- [Given problem] Take every line from the first down to the line with "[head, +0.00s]" and set it down exactly, without the pictures.

- [Supplied information]
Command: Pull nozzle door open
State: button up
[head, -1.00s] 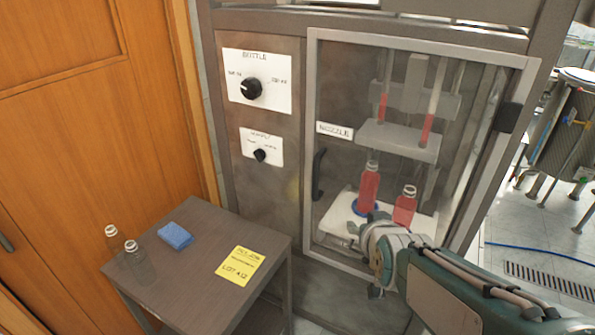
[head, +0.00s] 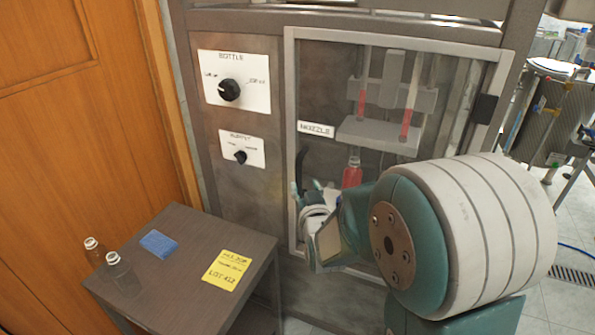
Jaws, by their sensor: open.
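The nozzle door (head: 392,42) is a clear panel in a light grey frame, shut on the cabinet front, with a "NOZZLE" label (head: 316,129) at its left. Its dark curved handle (head: 301,168) is on the left side of the door, partly hidden. My gripper (head: 309,188) is in front of the door's lower left, at the lower part of the handle. Its teal fingers are apart; I cannot tell whether they touch the handle. Behind the panel, a bottle of red liquid (head: 352,172) stands under the nozzles; my arm hides the door's lower right.
A dark side table (head: 180,285) stands at front left with two empty bottles (head: 118,268), a blue sponge (head: 158,244) and a yellow note (head: 228,270). Two dial panels (head: 233,80) are left of the door. A wooden door (head: 60,150) is at far left.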

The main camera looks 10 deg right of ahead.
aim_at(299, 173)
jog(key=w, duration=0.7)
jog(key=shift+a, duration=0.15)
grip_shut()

- [Solution to this problem]
Command: Pull nozzle door open
State: button up
[head, -1.00s] 
[head, +0.00s] 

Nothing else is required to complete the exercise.